# Description of the task:
Output the data exactly, with every line intact.

# Exercise data:
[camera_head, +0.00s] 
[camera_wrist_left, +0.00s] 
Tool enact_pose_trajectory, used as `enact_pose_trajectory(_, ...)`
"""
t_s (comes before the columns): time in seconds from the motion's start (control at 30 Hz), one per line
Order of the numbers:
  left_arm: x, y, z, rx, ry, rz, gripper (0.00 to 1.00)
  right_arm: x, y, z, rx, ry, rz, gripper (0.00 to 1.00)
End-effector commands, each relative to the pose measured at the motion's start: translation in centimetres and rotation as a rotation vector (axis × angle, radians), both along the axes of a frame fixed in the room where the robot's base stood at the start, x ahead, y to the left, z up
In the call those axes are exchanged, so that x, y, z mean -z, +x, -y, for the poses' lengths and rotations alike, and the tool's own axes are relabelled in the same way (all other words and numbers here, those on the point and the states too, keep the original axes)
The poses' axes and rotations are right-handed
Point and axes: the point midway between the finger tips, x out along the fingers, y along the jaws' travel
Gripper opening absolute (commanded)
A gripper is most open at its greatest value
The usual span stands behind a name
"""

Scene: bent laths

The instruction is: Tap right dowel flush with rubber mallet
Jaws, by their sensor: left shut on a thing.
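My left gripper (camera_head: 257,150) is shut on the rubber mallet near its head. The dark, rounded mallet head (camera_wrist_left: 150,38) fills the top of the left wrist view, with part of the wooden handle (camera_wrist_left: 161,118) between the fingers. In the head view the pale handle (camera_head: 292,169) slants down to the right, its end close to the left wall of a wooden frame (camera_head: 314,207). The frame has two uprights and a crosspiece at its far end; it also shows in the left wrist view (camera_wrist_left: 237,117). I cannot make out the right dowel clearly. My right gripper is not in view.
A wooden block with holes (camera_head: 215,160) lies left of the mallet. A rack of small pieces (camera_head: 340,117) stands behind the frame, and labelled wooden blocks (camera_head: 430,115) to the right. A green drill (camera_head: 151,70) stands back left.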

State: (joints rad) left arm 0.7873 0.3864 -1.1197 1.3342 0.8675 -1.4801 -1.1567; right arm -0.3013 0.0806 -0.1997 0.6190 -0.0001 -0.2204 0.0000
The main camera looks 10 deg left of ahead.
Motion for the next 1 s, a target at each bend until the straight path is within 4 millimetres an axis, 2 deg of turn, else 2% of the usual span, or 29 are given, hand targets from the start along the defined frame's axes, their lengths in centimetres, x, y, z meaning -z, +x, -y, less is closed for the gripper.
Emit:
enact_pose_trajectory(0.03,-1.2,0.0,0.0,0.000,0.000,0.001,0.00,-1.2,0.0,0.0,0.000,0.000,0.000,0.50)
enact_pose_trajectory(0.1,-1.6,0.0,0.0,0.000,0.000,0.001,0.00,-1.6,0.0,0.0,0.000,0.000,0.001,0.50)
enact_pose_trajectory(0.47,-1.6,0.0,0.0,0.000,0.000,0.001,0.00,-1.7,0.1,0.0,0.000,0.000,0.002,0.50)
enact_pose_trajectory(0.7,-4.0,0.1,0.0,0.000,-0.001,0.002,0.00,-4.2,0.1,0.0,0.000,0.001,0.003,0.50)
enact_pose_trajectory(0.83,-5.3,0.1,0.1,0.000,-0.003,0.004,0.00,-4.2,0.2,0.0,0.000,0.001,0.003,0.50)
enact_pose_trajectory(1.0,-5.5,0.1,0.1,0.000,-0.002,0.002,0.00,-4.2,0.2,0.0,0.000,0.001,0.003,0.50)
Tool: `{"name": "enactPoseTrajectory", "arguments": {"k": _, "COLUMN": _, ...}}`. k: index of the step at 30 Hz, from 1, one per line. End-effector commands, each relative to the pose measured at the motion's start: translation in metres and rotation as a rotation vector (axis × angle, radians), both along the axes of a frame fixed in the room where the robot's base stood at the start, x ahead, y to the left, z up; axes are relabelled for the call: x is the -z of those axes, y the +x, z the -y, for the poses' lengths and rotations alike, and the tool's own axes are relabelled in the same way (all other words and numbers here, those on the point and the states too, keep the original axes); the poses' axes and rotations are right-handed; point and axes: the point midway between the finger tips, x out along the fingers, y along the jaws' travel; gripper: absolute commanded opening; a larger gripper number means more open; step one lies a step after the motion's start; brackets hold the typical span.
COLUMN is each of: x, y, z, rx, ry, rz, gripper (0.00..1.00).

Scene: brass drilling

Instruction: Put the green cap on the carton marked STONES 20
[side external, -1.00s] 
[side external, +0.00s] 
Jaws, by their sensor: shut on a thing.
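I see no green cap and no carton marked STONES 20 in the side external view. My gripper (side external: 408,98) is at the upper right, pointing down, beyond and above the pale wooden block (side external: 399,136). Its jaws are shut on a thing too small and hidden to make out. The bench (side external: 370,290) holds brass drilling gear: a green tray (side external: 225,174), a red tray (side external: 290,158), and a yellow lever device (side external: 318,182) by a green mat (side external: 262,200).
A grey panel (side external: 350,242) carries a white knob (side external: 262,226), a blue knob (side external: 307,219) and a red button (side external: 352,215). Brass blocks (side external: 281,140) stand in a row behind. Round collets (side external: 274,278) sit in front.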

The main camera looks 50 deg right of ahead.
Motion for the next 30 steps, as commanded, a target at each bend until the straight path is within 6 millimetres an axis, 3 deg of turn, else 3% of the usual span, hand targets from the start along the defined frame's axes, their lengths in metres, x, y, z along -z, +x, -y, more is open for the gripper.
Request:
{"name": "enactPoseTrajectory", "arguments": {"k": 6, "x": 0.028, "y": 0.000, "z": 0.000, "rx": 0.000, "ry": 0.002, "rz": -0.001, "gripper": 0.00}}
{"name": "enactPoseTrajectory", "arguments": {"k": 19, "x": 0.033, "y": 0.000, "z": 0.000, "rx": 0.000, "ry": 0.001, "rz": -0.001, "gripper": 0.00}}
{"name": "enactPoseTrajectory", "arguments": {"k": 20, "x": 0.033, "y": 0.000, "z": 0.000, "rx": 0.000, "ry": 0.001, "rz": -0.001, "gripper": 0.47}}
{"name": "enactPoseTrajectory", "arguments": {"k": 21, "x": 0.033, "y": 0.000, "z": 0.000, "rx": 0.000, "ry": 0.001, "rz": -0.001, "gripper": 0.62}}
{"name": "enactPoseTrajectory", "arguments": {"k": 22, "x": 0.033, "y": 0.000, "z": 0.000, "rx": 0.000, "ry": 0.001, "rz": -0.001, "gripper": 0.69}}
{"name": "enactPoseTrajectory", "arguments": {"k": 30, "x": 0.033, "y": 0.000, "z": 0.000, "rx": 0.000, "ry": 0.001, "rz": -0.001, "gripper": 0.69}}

# Result of the task:
[camera_head, +0.00s] 
[camera_wrist_left, +0.00s] 
Tool enact_pose_trajectory, used as `enact_pose_trajectory(_, ...)`
"""
t_s (comes before the columns): time in seconds from the motion's start (control at 30 Hz), one per line
Order of the numbers:
  left_arm: x, y, z, rx, ry, rz, gripper (0.00 to 1.00)
  right_arm: x, y, z, rx, ry, rz, gripper (0.00 to 1.00)
End-effector commands, each relative to the pose measured at the motion's start: translation in centimetres and rotation as a rotation vector (axis × angle, radians), both along the axes of a frame fixed in the room where the robot's base stood at the start, x ahead, y to the left, z up
In the call those axes are exchanged, so that x, y, z mean -z, +x, -y, for the poses' lengths and rotations alike, and the tool's own axes are relabelled in the same way (all other words and numbers here, those on the point and the states too, keep the original axes)
The poses' axes and rotations are right-handed
Point and axes: the point midway between the finger tips, x out along the fingers, y along the jaws' travel
Gripper opening absolute (commanded)
A gripper is most open at its greatest value
The usual span stands behind a name
"""

Scene: bent laths

The instruction is: Tap right dowel flush with rubber mallet
Jaws, by their sensor: left shut on a thing.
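My left gripper (camera_head: 257,150) is shut on the rubber mallet near its head. The dark, rounded mallet head (camera_wrist_left: 150,38) fills the top of the left wrist view, with part of the wooden handle (camera_wrist_left: 161,118) between the fingers. In the head view the pale handle (camera_head: 292,169) slants down to the right, its end close to the left wall of a wooden frame (camera_head: 314,207). The frame has two uprights and a crosspiece at its far end; it also shows in the left wrist view (camera_wrist_left: 237,117). I cannot make out the right dowel clearly. My right gripper is not in view.
A wooden block with holes (camera_head: 215,160) lies left of the mallet. A rack of small pieces (camera_head: 340,117) stands behind the frame, and labelled wooden blocks (camera_head: 430,115) to the right. A green drill (camera_head: 151,70) stands back left.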

State: (joints rad) left arm 0.7873 0.3864 -1.1197 1.3342 0.8675 -1.4801 -1.1567; right arm -0.3013 0.0806 -0.1997 0.6190 -0.0001 -0.2204 0.0000
The main camera looks 10 deg left of ahead.
Motion for the next 1 s, a target at each bend until the straight path is within 4 millimetres an axis, 2 deg of turn, else 2% of the usual span, or 29 are given, hand targets from the start along the defined frame's axes, their lengths in centimetres, x, y, z meaning -z, +x, -y, less is closed for the gripper.
Emit:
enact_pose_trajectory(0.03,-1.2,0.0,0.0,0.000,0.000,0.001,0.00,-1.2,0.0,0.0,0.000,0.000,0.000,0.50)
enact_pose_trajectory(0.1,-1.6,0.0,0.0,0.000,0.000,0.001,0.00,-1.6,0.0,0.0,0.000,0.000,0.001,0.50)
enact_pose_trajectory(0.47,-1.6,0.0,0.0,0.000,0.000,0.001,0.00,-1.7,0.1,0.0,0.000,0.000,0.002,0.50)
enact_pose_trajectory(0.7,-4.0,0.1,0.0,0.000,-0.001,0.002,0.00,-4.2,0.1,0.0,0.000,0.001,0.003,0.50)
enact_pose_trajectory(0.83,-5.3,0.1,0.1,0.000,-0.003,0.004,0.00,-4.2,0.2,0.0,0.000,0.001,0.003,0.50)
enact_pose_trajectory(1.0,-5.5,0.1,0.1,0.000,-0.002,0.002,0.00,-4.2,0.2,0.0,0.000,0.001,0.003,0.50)
Tool: `{"name": "enactPoseTrajectory", "arguments": {"k": _, "COLUMN": _, ...}}`. k: index of the step at 30 Hz, from 1, one per line. End-effector commands, each relative to the pose measured at the motion's start: translation in metres and rotation as a rotation vector (axis × angle, radians), both along the axes of a frame fixed in the room where the robot's base stood at the start, x ahead, y to the left, z up; axes are relabelled for the call: x is the -z of those axes, y the +x, z the -y, for the poses' lengths and rotations alike, and the tool's own axes are relabelled in the same way (all other words and numbers here, those on the point and the states too, keep the original axes); the poses' axes and rotations are right-handed; point and axes: the point midway between the finger tips, x out along the fingers, y along the jaws' travel; gripper: absolute commanded opening; a larger gripper number means more open; step one lies a step after the motion's start; brackets hold the typical span.
COLUMN is each of: x, y, z, rx, ry, rz, gripper (0.00..1.00).

Scene: brass drilling

Instruction: Put the green cap on the carton marked STONES 20
[side external, -1.00s] 
[side external, +0.00s] 
Jaws, by their sensor: shut on a thing.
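I see no green cap and no carton marked STONES 20 in the side external view. My gripper (side external: 408,98) is at the upper right, pointing down, beyond and above the pale wooden block (side external: 399,136). Its jaws are shut on a thing too small and hidden to make out. The bench (side external: 370,290) holds brass drilling gear: a green tray (side external: 225,174), a red tray (side external: 290,158), and a yellow lever device (side external: 318,182) by a green mat (side external: 262,200).
A grey panel (side external: 350,242) carries a white knob (side external: 262,226), a blue knob (side external: 307,219) and a red button (side external: 352,215). Brass blocks (side external: 281,140) stand in a row behind. Round collets (side external: 274,278) sit in front.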

The main camera looks 50 deg right of ahead.
Motion for the next 30 steps, as commanded, a target at each bend until the straight path is within 6 millimetres an axis, 3 deg of turn, else 3% of the usual span, hand targets from the start along the defined frame's axes, their lengths in metres, x, y, z along -z, +x, -y, more is open for the gripper.
Request:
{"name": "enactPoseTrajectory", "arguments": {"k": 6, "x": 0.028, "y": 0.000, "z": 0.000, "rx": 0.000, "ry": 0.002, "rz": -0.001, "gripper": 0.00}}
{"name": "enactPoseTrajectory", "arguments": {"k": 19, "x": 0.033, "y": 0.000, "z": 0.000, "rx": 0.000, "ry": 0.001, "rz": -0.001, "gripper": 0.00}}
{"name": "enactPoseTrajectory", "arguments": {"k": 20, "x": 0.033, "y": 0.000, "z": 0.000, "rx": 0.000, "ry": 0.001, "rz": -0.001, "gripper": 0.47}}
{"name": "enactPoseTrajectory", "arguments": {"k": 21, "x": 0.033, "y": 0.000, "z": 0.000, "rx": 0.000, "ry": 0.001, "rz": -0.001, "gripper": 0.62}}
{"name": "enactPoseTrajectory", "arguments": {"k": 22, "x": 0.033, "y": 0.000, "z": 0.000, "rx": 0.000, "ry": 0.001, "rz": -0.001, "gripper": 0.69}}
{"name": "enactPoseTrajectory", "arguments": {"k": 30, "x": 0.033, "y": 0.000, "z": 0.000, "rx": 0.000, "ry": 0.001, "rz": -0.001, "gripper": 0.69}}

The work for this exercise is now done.